Kultur: In der Kunstblase

Ein Malerstar und seine Kundschaft: Das Schlossparktheater zeigt „Die Vernissage“

Jonathan Waxman hat schon Bilder verkauft, die es noch gar nicht gibt. Kunstproduktion auf Warteliste. So läuft’s eben, wenn man Malerstar mit Millionenumsatz ist. Was aber, wenn die Bilder sich farblich mit dem Teppich beißen, will der Archäologe Nick von Waxman wissen. Hat der Käufer ein Rückgaberecht? Gute Frage. Nick, der im ländlichen England römische Latrinen und mittelalterliche Müllkippen ausgräbt, hat ohnehin ein sehr pragmatisches, man könnte auch sagen: antiquiertes Kunstverständnis. Gelten lässt er die Renaissance, nichts vorher und nichts danach, schließlich sei Kunst doch eine Feier der Schönheit.

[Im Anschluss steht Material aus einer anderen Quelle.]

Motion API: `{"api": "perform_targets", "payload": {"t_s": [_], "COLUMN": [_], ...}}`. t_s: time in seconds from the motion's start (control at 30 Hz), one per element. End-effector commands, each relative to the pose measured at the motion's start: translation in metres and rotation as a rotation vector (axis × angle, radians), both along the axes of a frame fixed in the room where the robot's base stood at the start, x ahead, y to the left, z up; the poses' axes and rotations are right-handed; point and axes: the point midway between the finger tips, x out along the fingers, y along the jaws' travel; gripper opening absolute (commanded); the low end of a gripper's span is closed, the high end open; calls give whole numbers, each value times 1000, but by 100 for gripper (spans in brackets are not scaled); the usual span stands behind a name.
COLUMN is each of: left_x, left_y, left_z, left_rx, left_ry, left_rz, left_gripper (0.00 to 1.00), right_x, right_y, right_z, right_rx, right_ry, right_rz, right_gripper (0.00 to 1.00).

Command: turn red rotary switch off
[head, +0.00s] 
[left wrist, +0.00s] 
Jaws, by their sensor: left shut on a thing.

Was der Marktliebling Waxman produziert, den die „New York Times“ auf zwei Seiten als bösen Buben und neuen Visionär seiner Zunft feiert, hält Nick für Pornographie. Berühmt geworden ist der jüdische New Yorker Maler vor allem mit dem Bild „Walpurgisnacht“. Es zeigt ein „gemischtrassiges Paar“, wie es hier heißt, das es auf einem geschändeten jüdischen Friedhof treibt. Ja gut, Schönheit ist da vielleicht der falsche Begriff. Könnte aber natürlich auch sein, dass der distinguierte Brite den amerikanischen Provokünstler gar nicht aus ästhetischen Gründen, sondern vor allem deshalb so hart angeht, weil Waxman mal eine Affäre mit Nicks Frau Patricia hatte. Und noch heute ein Patty-Bildnis über dem Kamin hängt, das Eifersuchtsschatten auf die Ehe wirft.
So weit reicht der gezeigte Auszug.